* Given information
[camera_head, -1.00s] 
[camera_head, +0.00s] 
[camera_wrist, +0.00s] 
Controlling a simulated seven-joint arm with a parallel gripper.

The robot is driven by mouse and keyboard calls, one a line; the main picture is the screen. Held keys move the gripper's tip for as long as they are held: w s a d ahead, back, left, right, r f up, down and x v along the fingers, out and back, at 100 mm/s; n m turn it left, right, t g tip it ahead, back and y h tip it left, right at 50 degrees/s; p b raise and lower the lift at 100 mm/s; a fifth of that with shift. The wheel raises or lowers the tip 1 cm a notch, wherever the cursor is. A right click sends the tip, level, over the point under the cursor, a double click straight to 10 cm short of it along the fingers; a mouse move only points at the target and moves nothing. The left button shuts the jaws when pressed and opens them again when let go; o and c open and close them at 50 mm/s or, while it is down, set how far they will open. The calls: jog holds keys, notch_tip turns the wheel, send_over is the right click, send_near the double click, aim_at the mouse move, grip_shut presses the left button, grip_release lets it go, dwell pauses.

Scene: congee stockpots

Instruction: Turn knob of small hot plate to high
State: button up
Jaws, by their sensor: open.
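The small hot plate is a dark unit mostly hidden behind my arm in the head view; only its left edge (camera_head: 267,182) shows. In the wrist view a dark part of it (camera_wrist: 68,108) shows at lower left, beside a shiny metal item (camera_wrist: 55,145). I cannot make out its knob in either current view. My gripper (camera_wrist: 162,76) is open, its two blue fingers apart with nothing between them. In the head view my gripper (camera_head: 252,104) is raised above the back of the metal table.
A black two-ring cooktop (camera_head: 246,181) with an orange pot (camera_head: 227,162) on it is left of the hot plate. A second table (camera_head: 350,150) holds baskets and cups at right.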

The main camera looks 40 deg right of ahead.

* Task goal
Your task is to repeat each line of the material exactly.

* Written response
[camera_head, -1.00s] 
[camera_head, +0.00s] 
[camera_wrist, +0.00s] 
Controlling a simulated seven-joint arm with a parallel gripper.

The robot is driven by mouse and keyboard calls, one a line; the main picture is the screen. Held keys move the gripper's tip for as long as they are held: w s a d ahead, back, left, right, r f up, down and x v along the fingers, out and back, at 100 mm/s; n m turn it left, right, t g tip it ahead, back and y h tip it left, right at 50 degrees/s; p b raise and lower the lift at 100 mm/s; a fifth of that with shift. The wheel raises or lowers the tip 1 cm a notch, wherever the cursor is. A right click sends the tip, level, over the point under the cursor, a double click straight to 10 cm short of it along the fingers; a mouse move only points at the target and moves nothing. The left button shuts the jaws when pressed and opens them again when let go; o and c open and close them at 50 mm/s or, while it is down, set how far they will open. The calls: jog holds keys, notch_tip turns the wheel, send_over is the right click, send_near the double click, aim_at the mouse move, grip_shut presses the left button, grip_release lets it go, dwell pauses.

Scene: congee stockpots

Instruction: Turn knob of small hot plate to high
State: button up
Jaws, by their sensor: open.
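The small hot plate is a dark unit mostly hidden behind my arm in the head view; only its left edge (camera_head: 267,182) shows. In the wrist view a dark part of it (camera_wrist: 68,108) shows at lower left, beside a shiny metal item (camera_wrist: 55,145). I cannot make out its knob in either current view. My gripper (camera_wrist: 162,76) is open, its two blue fingers apart with nothing between them. In the head view my gripper (camera_head: 252,104) is raised above the back of the metal table.
A black two-ring cooktop (camera_head: 246,181) with an orange pot (camera_head: 227,162) on it is left of the hot plate. A second table (camera_head: 350,150) holds baskets and cups at right.

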The main camera looks 40 deg right of ahead.

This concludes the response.